Work required: Images are not part of the copy; transcribe all the data exactly.

Dataset section:
▼▼▼
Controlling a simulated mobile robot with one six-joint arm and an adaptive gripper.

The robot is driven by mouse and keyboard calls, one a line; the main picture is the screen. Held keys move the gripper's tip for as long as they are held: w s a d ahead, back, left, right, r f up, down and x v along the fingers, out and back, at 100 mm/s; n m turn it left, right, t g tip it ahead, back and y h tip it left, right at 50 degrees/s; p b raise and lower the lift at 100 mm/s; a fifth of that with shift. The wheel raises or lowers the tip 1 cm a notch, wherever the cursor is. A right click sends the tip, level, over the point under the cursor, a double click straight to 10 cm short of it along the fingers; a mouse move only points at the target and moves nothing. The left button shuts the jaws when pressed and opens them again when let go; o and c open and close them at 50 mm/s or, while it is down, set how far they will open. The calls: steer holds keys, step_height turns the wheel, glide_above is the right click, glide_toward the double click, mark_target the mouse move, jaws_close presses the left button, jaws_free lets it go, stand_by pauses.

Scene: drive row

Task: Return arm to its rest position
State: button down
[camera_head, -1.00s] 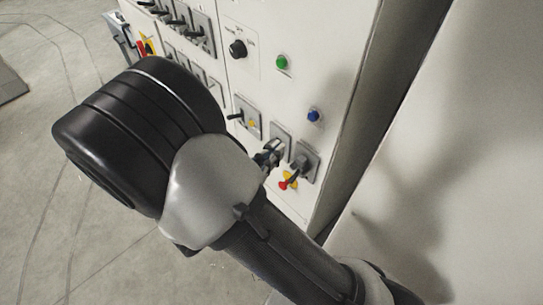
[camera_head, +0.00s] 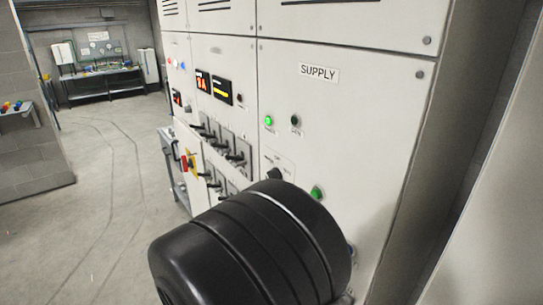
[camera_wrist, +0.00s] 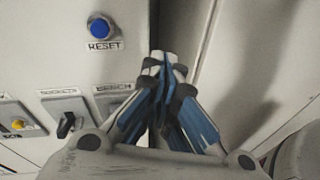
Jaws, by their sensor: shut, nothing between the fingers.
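My gripper (camera_wrist: 165,70) shows in the wrist view, its fingers shut together with nothing between them. It points towards the right edge of the white cabinet front and touches nothing that I can make out. In the head view my black arm joint (camera_head: 250,250) covers the lower middle of the cabinet, and the gripper is hidden there.
The white SUPPLY cabinet (camera_head: 330,140) has lit green lamps and switch rows (camera_head: 228,148). A red-yellow switch (camera_head: 188,162) sits at its left. The wrist view shows a blue RESET button (camera_wrist: 99,27) and a black switch (camera_wrist: 66,124). A bench (camera_head: 100,78) stands far back. Floor at left (camera_head: 100,200) is clear.

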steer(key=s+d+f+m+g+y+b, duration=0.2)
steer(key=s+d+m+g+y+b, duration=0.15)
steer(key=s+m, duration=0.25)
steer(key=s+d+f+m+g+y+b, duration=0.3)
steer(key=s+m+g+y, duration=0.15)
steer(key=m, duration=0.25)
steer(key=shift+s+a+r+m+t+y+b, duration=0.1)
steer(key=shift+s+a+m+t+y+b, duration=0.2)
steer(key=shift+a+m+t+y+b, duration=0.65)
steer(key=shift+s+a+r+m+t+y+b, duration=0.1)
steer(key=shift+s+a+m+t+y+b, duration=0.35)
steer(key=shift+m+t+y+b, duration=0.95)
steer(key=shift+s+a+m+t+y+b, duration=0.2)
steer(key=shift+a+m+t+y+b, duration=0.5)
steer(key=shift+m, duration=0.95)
▲▲▲
Response to this exercise:
Controlling a simulated mobile robot with one six-joint arm and an adaptive gripper.

The robot is driven by mouse and keyboard calls, one a line; the main picture is the screen. Held keys move the gripper's tip for as long as they are held: w s a d ahead, back, left, right, r f up, down and x v along the fingers, out and back, at 100 mm/s; n m turn it left, right, t g tip it ahead, back and y h tip it left, right at 50 degrees/s; p b raise and lower the lift at 100 mm/s; a fifth of that with shift. The wheel raises or lowers the tip 1 cm a notch, wherever the cursor is. A right click sends the tip, level, over the point under the cursor, a double click straight to 10 cm short of it along the fingers; a mouse move only points at the target and moves nothing. The left button shuts the jaws when pressed and opens them again when let go; o and c open and close them at 50 mm/s or, while it is down, set how far they will open. The calls: steer holds keys, step_height turns the wheel, glide_above is the right click, glide_toward the double click, mark_target the mouse move, jaws_close presses the left button, jaws_free lets it go, stand_by pauses.

Scene: drive row

Task: Return arm to its rest position
State: button down
[camera_head, -1.00s] 
[camera_head, +0.00s] 
[camera_wrist, +0.00s] 
Jaws, by their sensor: shut, nothing between the fingers.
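My gripper (camera_wrist: 165,70) shows in the wrist view, its fingers shut together with nothing between them. It points towards the right edge of the white cabinet front and touches nothing that I can make out. In the head view my black arm joint (camera_head: 250,250) covers the lower middle of the cabinet, and the gripper is hidden there.
The white SUPPLY cabinet (camera_head: 330,140) has lit green lamps and switch rows (camera_head: 228,148). A red-yellow switch (camera_head: 188,162) sits at its left. The wrist view shows a blue RESET button (camera_wrist: 99,27) and a black switch (camera_wrist: 66,124). A bench (camera_head: 100,78) stands far back. Floor at left (camera_head: 100,200) is clear.

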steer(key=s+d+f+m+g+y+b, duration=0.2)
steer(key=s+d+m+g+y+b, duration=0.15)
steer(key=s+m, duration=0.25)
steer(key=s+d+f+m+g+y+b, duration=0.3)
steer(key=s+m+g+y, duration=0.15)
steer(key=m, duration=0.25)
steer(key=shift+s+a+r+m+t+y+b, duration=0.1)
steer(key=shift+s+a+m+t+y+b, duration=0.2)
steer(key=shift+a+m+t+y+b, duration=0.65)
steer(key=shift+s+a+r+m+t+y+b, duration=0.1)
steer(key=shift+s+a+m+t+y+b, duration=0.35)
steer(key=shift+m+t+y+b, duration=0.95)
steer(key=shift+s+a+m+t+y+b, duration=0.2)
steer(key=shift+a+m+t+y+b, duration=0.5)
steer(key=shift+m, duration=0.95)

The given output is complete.